Short task:
Reproduce all entries precisely, down to the last character.

Record excerpts:

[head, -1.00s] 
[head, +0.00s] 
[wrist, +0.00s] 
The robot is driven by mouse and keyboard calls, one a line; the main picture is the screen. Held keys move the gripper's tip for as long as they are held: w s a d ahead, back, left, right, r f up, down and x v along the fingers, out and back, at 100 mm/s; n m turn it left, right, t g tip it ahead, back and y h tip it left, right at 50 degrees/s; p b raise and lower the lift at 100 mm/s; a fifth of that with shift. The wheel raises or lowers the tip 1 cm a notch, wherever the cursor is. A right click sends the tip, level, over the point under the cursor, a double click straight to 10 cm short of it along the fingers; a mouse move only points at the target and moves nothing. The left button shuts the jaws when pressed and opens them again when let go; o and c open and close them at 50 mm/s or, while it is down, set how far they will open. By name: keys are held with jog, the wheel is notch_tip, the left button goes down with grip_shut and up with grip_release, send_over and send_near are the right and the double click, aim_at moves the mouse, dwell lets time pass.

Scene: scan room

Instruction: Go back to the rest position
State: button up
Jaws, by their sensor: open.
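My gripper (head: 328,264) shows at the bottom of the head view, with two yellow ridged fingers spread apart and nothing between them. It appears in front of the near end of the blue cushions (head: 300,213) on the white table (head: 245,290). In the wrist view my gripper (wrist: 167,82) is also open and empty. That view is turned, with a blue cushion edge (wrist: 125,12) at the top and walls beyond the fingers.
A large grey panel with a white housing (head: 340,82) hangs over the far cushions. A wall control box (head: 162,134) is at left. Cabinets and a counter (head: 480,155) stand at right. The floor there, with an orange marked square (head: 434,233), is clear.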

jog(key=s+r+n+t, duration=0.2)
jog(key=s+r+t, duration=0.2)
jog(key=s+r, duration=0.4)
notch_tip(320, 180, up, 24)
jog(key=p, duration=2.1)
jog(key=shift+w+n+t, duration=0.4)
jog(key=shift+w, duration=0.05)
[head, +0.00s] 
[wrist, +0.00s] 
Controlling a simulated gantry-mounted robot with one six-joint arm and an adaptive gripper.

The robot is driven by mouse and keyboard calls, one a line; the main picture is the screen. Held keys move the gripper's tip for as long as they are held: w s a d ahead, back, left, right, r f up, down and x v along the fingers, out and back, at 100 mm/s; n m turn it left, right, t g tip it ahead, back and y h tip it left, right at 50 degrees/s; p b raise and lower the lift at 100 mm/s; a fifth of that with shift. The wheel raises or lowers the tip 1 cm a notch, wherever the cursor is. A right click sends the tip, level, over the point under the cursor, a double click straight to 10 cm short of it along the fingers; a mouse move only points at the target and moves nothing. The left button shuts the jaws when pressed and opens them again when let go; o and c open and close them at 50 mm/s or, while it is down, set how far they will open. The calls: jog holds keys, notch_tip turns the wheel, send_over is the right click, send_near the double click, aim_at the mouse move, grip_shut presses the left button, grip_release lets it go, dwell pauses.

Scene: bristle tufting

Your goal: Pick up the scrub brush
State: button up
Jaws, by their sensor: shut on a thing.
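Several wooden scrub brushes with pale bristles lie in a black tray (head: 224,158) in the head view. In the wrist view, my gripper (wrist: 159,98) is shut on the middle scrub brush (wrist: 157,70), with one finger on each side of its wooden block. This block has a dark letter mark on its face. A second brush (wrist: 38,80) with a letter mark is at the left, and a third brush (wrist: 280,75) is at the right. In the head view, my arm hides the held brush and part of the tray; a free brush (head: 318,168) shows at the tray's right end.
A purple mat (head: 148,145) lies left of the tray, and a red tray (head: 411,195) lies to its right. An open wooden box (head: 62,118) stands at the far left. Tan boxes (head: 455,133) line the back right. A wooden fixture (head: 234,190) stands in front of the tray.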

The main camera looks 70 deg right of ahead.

Response to this task:
[head, -1.00s] 
[head, +0.00s] 
[wrist, +0.00s] 
The robot is driven by mouse and keyboard calls, one a line; the main picture is the screen. Held keys move the gripper's tip for as long as they are held: w s a d ahead, back, left, right, r f up, down and x v along the fingers, out and back, at 100 mm/s; n m turn it left, right, t g tip it ahead, back and y h tip it left, right at 50 degrees/s; p b raise and lower the lift at 100 mm/s; a fifth of that with shift. The wheel raises or lowers the tip 1 cm a notch, wherever the cursor is. A right click sends the tip, level, over the point under the cursor, a double click straight to 10 cm short of it along the fingers; a mouse move only points at the target and moves nothing. The left button shuts the jaws when pressed and opens them again when let go; o and c open and close them at 50 mm/s or, while it is down, set how far they will open. By name: keys are held with jog, the wheel is notch_tip, the left button goes down with grip_shut and up with grip_release, send_over and send_near are the right and the double click, aim_at moves the mouse, dwell lets time pass.

Scene: scan room

Instruction: Go back to the rest position
State: button up
Jaws, by their sensor: open.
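My gripper (head: 328,264) shows at the bottom of the head view, with two yellow ridged fingers spread apart and nothing between them. It appears in front of the near end of the blue cushions (head: 300,213) on the white table (head: 245,290). In the wrist view my gripper (wrist: 167,82) is also open and empty. That view is turned, with a blue cushion edge (wrist: 125,12) at the top and walls beyond the fingers.
A large grey panel with a white housing (head: 340,82) hangs over the far cushions. A wall control box (head: 162,134) is at left. Cabinets and a counter (head: 480,155) stand at right. The floor there, with an orange marked square (head: 434,233), is clear.

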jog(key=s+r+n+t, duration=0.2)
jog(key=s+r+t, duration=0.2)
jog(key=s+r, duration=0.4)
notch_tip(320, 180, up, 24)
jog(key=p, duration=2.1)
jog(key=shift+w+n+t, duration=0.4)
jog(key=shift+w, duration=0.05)
[head, +0.00s] 
[wrist, +0.00s] 
Controlling a simulated gantry-mounted robot with one six-joint arm and an adaptive gripper.

The robot is driven by mouse and keyboard calls, one a line; the main picture is the screen. Held keys move the gripper's tip for as long as they are held: w s a d ahead, back, left, right, r f up, down and x v along the fingers, out and back, at 100 mm/s; n m turn it left, right, t g tip it ahead, back and y h tip it left, right at 50 degrees/s; p b raise and lower the lift at 100 mm/s; a fifth of that with shift. The wheel raises or lowers the tip 1 cm a notch, wherever the cursor is. A right click sends the tip, level, over the point under the cursor, a double click straight to 10 cm short of it along the fingers; a mouse move only points at the target and moves nothing. The left button shuts the jaws when pressed and opens them again when let go; o and c open and close them at 50 mm/s or, while it is down, set how far they will open. The calls: jog holds keys, notch_tip turns the wheel, send_over is the right click, send_near the double click, aim_at the mouse move, grip_shut presses the left button, grip_release lets it go, dwell pauses.

Scene: bristle tufting

Your goal: Pick up the scrub brush
State: button up
Jaws, by their sensor: shut on a thing.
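Several wooden scrub brushes with pale bristles lie in a black tray (head: 224,158) in the head view. In the wrist view, my gripper (wrist: 159,98) is shut on the middle scrub brush (wrist: 157,70), with one finger on each side of its wooden block. This block has a dark letter mark on its face. A second brush (wrist: 38,80) with a letter mark is at the left, and a third brush (wrist: 280,75) is at the right. In the head view, my arm hides the held brush and part of the tray; a free brush (head: 318,168) shows at the tray's right end.
A purple mat (head: 148,145) lies left of the tray, and a red tray (head: 411,195) lies to its right. An open wooden box (head: 62,118) stands at the far left. Tan boxes (head: 455,133) line the back right. A wooden fixture (head: 234,190) stands in front of the tray.

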The main camera looks 70 deg right of ahead.

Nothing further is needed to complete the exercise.